>>>>>
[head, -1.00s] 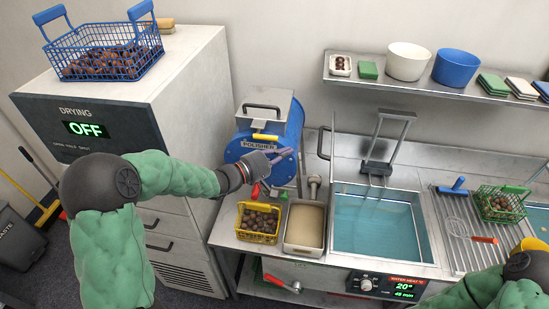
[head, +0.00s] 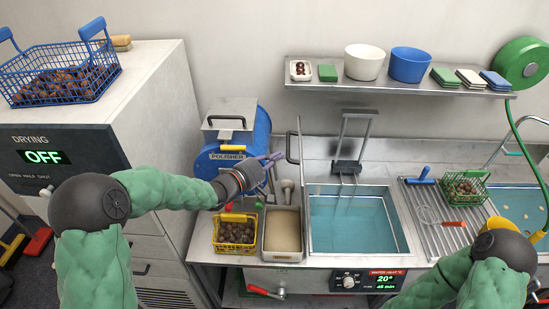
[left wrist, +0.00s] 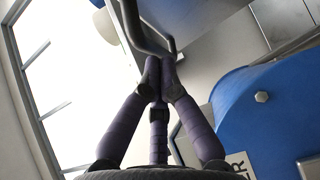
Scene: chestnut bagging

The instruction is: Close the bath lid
<<<<<
Restate the whole listing above exactly, please, omitting every image.

[head, -1.00s] 
[head, +0.00s] 
[left wrist, +0.00s] 
Scene: chestnut bagging

The instruction is: Close the bath lid

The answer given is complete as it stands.